Write out each line word for word. Drop pictures.
++++
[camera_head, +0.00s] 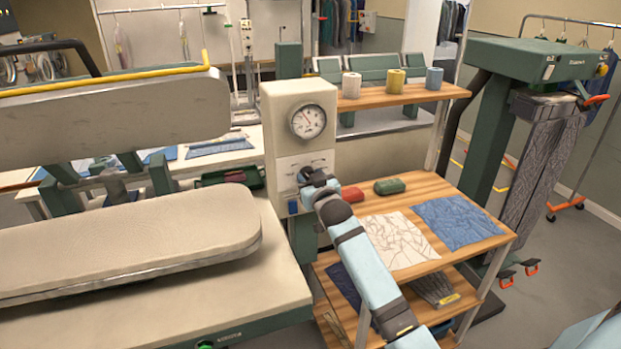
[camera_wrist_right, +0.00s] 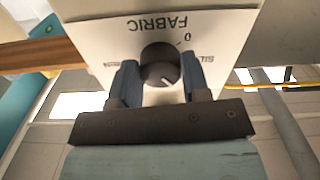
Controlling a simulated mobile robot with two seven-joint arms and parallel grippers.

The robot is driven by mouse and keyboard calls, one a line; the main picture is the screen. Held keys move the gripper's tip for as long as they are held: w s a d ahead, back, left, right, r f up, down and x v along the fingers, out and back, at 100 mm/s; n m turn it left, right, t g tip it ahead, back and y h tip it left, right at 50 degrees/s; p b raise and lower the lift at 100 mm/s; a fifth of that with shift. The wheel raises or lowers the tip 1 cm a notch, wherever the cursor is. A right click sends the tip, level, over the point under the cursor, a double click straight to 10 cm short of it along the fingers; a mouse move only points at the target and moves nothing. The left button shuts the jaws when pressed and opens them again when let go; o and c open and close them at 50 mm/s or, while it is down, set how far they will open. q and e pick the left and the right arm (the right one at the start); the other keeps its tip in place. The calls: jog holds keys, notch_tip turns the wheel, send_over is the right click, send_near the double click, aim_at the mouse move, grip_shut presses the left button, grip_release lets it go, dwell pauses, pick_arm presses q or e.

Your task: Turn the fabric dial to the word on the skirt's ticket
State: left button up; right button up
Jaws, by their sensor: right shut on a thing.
++++
■ ANSWER TO THE TASK ■
[camera_head, +0.00s] 
[camera_wrist_right, +0.00s] 
Controlling a simulated mobile robot with two seven-joint arms and parallel grippers.

The robot is driven by mouse and keyboard calls, one a line; the main picture is the screen. Held keys move the gripper's tip for as long as they are held: w s a d ahead, back, left, right, r f up, down and x v along the fingers, out and back, at 100 mm/s; n m turn it left, right, t g tip it ahead, back and y h tip it left, right at 50 degrees/s; p b raise and lower the lift at 100 mm/s; a fifth of that with shift. The wheel raises or lowers the tip 1 cm a notch, wherever the cursor is. A right click sends the tip, level, over the point under the cursor, a double click straight to 10 cm short of it along the fingers; a mouse move only points at the target and moves nothing. The left button shuts the jaws when pressed and opens them again when let go; o and c open and close them at 50 mm/s or, while it is down, set how far they will open. q and e pick the left and the right arm (the right one at the start); the other keeps its tip in place. The calls: jog holds keys, notch_tip turns the wheel, send_over is the right click, send_near the double click, aim_at the mouse move, grip_shut presses the left button, grip_release lets it go, dwell pauses, pick_arm presses q or e.

Your task: Turn the fabric dial to the word on the skirt's ticket
State: left button up; right button up
Jaws, by their sensor: right shut on a thing.

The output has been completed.